• [DATASET ENTRIES]:
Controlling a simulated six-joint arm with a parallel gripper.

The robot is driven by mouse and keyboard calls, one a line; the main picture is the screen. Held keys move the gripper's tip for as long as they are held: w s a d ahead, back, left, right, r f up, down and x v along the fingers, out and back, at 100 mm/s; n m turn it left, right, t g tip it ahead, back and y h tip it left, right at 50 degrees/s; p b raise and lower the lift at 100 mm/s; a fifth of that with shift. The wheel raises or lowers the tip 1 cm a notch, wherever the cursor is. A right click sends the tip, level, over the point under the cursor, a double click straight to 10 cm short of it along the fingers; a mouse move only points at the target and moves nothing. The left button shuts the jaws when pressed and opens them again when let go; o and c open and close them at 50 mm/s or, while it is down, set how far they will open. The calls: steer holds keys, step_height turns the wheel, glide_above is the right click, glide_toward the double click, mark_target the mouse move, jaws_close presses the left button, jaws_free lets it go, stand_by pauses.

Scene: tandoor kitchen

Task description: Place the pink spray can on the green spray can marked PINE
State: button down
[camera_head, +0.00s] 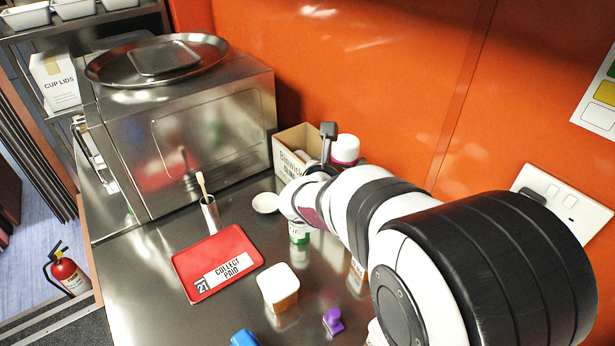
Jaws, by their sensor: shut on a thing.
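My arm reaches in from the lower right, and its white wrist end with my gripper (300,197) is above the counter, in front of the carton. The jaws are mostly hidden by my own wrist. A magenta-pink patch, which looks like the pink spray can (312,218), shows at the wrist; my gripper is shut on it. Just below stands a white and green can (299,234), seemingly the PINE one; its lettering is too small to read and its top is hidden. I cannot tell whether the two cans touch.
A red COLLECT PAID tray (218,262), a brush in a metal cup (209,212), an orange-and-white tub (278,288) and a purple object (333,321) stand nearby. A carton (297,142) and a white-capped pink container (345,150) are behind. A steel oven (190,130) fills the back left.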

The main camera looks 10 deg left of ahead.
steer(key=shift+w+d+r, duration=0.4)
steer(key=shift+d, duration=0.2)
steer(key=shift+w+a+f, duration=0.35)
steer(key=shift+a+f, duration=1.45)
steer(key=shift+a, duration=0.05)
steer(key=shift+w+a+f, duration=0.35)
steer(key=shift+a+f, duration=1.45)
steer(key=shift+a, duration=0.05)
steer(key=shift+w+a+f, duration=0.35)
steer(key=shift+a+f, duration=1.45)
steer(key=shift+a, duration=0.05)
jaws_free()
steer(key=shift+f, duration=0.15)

...

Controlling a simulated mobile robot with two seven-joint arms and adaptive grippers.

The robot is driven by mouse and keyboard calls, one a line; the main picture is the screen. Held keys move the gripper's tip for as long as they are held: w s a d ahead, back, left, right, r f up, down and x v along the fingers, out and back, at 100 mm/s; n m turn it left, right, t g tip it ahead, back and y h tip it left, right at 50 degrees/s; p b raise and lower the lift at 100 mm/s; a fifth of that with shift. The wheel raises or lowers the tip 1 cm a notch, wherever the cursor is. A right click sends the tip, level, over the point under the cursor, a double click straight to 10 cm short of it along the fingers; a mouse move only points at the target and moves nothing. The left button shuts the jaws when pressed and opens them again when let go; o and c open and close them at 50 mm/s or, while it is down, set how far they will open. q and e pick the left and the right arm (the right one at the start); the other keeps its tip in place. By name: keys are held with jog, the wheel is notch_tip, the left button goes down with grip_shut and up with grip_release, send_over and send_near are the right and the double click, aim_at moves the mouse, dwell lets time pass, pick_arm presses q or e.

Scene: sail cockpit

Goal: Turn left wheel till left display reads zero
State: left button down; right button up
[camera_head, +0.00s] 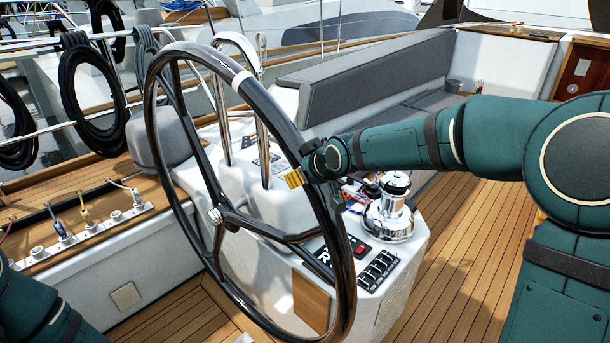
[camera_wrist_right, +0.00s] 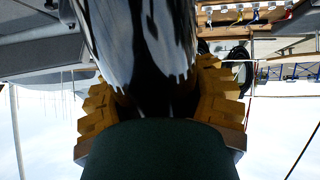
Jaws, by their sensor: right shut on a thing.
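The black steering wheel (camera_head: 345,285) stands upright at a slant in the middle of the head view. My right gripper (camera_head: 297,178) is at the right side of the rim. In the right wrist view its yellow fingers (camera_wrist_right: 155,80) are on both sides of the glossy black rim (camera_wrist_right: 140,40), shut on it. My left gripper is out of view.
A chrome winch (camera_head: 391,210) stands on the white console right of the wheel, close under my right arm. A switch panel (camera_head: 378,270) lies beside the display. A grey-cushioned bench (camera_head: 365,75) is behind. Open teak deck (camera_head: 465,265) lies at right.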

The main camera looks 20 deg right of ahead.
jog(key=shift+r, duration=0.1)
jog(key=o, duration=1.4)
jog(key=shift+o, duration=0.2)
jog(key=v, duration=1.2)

==

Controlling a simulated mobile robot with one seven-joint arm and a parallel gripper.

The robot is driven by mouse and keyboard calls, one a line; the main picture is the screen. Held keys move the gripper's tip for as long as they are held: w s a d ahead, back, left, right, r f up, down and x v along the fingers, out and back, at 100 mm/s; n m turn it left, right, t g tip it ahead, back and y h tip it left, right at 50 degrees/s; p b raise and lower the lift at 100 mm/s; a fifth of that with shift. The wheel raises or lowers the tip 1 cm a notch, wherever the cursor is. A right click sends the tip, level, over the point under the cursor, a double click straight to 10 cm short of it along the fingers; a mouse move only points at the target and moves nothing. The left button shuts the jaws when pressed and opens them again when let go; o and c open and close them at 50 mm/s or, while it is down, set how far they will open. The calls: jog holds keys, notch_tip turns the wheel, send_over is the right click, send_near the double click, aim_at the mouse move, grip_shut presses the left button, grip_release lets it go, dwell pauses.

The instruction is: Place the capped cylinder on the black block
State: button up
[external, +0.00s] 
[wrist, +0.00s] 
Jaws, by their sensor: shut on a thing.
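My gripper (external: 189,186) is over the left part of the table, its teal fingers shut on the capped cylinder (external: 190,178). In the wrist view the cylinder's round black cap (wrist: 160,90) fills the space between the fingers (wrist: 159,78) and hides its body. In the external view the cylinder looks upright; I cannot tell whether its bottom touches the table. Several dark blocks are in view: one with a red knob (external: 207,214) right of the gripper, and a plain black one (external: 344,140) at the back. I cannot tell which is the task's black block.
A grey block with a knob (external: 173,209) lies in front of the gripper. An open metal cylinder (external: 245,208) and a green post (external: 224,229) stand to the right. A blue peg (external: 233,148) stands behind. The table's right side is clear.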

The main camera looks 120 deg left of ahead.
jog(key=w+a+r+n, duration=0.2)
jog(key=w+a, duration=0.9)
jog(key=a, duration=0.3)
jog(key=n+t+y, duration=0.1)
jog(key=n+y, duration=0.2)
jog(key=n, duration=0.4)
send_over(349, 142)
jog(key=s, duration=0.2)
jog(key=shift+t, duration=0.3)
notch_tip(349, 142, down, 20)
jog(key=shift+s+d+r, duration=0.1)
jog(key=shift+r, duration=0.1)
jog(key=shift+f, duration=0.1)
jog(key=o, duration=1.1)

• [GOAL]: The material above holds pictures; leave them out. Repeat exactly the lines from the one containing "presses q or e." through the one containing "[camera_wrist_right, +0.00s]", and nothing else.

• [TASK RESULT]:
The robot is driven by mouse and keyboard calls, one a line; the main picture is the screen. Held keys move the gripper's tip for as long as they are held: w s a d ahead, back, left, right, r f up, down and x v along the fingers, out and back, at 100 mm/s; n m turn it left, right, t g tip it ahead, back and y h tip it left, right at 50 degrees/s; p b raise and lower the lift at 100 mm/s; a fifth of that with shift. The wheel raises or lowers the tip 1 cm a notch, wherever the cursor is. A right click sends the tip, level, over the point under the cursor, a double click straight to 10 cm short of it along the fingers; a mouse move only points at the target and moves nothing. The left button shuts the jaws when pressed and opens them again when let go; o and c open and close them at 50 mm/s or, while it is down, set how far they will open. q and e pick the left and the right arm (the right one at the start); the other keeps its tip in place. By name: keys are held with jog, the wheel is notch_tip, the left button goes down with grip_shut and up with grip_release, send_over and send_near are the right and the double click, aim_at moves the mouse, dwell lets time pass, pick_arm presses q or e.

Scene: sail cockpit

Goal: Turn left wheel till left display reads zero
State: left button down; right button up
[camera_head, +0.00s] 
[camera_wrist_right, +0.00s] 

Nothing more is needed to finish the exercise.